Will you print the material below without altering a single character?

# start of Data block

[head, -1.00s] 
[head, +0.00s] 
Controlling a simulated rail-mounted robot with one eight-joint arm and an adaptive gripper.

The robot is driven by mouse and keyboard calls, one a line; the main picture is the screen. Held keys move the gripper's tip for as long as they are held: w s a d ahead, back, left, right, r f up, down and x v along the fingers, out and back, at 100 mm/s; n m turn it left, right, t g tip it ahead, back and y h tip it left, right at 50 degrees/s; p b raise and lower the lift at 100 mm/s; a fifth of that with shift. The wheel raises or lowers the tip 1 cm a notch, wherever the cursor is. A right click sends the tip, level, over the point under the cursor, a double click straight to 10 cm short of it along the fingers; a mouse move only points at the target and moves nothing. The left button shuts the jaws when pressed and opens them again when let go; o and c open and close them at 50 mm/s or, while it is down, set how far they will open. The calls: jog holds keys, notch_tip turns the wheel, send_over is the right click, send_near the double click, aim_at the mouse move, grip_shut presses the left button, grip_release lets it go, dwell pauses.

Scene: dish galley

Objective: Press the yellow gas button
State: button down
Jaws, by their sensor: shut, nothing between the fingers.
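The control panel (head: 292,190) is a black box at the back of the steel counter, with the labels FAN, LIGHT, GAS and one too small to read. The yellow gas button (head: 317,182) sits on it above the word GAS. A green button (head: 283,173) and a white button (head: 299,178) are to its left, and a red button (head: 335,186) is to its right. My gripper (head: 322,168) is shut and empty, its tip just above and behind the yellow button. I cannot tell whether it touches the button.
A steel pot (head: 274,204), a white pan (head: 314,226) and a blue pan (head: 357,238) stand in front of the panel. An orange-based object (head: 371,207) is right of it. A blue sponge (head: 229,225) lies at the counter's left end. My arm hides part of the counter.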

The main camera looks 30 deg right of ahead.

# end of Data block

-- Answer for this exercise --
[head, -1.00s] 
[head, +0.00s] 
Controlling a simulated rail-mounted robot with one eight-joint arm and an adaptive gripper.

The robot is driven by mouse and keyboard calls, one a line; the main picture is the screen. Held keys move the gripper's tip for as long as they are held: w s a d ahead, back, left, right, r f up, down and x v along the fingers, out and back, at 100 mm/s; n m turn it left, right, t g tip it ahead, back and y h tip it left, right at 50 degrees/s; p b raise and lower the lift at 100 mm/s; a fifth of that with shift. The wheel raises or lowers the tip 1 cm a notch, wherever the cursor is. A right click sends the tip, level, over the point under the cursor, a double click straight to 10 cm short of it along the fingers; a mouse move only points at the target and moves nothing. The left button shuts the jaws when pressed and opens them again when let go; o and c open and close them at 50 mm/s or, while it is down, set how far they will open. The calls: jog holds keys, notch_tip turns the wheel, send_over is the right click, send_near the double click, aim_at the mouse move, grip_shut presses the left button, grip_release lets it go, dwell pauses.

Scene: dish galley

Objective: Press the yellow gas button
State: button down
Jaws, by their sensor: shut, nothing between the fingers.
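The control panel (head: 292,190) is a black box at the back of the steel counter, with the labels FAN, LIGHT, GAS and one too small to read. The yellow gas button (head: 317,182) sits on it above the word GAS. A green button (head: 283,173) and a white button (head: 299,178) are to its left, and a red button (head: 335,186) is to its right. My gripper (head: 322,168) is shut and empty, its tip just above and behind the yellow button. I cannot tell whether it touches the button.
A steel pot (head: 274,204), a white pan (head: 314,226) and a blue pan (head: 357,238) stand in front of the panel. An orange-based object (head: 371,207) is right of it. A blue sponge (head: 229,225) lies at the counter's left end. My arm hides part of the counter.

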The main camera looks 30 deg right of ahead.

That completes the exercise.